-------- Information supplied

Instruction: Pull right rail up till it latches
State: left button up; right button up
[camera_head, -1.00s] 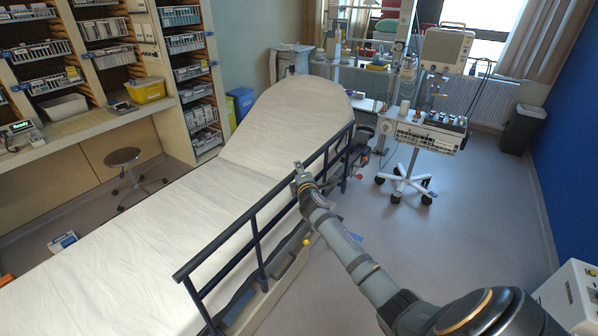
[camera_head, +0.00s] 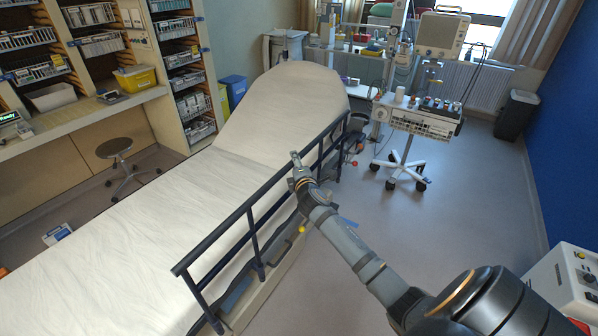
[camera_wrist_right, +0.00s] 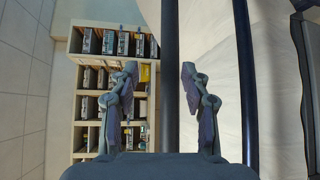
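The right rail (camera_head: 223,230) is a dark blue frame with a long top bar and posts, standing along the near side of the stretcher (camera_head: 170,215). A small yellow knob (camera_head: 302,229) shows low on the stretcher's side. My right gripper (camera_head: 297,160) is at the top bar, past its middle toward the stretcher's raised head end. In the right wrist view, the right gripper's fingers (camera_wrist_right: 160,105) are apart, and a dark bar (camera_wrist_right: 170,60) runs between them, nearer the right finger. Contact cannot be told. My left gripper is not in view.
A wheeled monitor cart (camera_head: 420,120) stands beyond the stretcher's head end on the right. Shelves (camera_head: 85,45) and a stool (camera_head: 115,150) are on the left. A white machine (camera_head: 570,285) stands at lower right. The floor between rail and blue wall is mostly clear.

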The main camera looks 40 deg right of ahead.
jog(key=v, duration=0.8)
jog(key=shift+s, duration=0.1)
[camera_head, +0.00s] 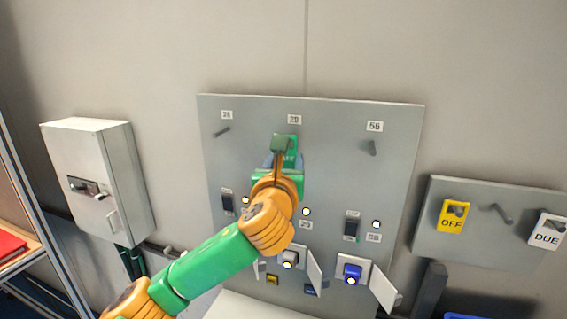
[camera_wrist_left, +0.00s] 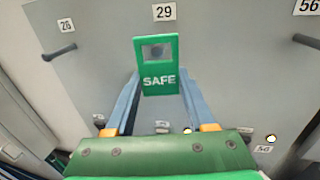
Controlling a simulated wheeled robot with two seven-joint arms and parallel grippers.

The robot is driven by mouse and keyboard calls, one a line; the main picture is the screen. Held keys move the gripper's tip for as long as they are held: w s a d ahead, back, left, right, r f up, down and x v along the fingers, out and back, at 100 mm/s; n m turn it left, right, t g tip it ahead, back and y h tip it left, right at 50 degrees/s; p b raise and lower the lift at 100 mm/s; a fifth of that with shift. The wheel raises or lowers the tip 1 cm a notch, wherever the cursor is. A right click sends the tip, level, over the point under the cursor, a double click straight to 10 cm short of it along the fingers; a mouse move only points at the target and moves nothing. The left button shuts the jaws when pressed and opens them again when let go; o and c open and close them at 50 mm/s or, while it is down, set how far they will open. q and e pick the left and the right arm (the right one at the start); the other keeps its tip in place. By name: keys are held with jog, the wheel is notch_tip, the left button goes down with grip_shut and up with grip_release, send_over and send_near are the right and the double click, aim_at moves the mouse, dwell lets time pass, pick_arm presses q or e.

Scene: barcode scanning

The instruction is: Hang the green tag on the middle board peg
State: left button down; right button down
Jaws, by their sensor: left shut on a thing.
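The green tag (camera_wrist_left: 157,66) reads SAFE and has a hole near its top. It also shows in the head view (camera_head: 291,151). My left gripper (camera_wrist_left: 159,84) is shut on the tag's lower part and holds it upright in front of the grey board (camera_head: 245,150), below the label 29. The middle peg is largely hidden behind the tag; a dark round shape shows in the hole, but I cannot tell whether the peg passes through it. The left peg (camera_head: 222,132) and right peg (camera_head: 371,148) are bare. My right gripper is not in view.
A side board (camera_head: 480,241) at the right carries a yellow OFF tag (camera_head: 453,216), a bare peg (camera_head: 502,213) and a white DUE tag (camera_head: 547,231). Open covers (camera_head: 383,289) stick out from the lower board. A grey box (camera_head: 98,180) hangs at the left.

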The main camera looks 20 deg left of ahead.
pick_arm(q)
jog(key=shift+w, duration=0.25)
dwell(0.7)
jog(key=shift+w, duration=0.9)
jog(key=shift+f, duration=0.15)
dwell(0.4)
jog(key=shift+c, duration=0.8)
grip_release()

----------------

[Prompt]
List all lines from the entries that include the word "State".

[Solution to the problem]
State: left button up; right button up
State: left button down; right button down

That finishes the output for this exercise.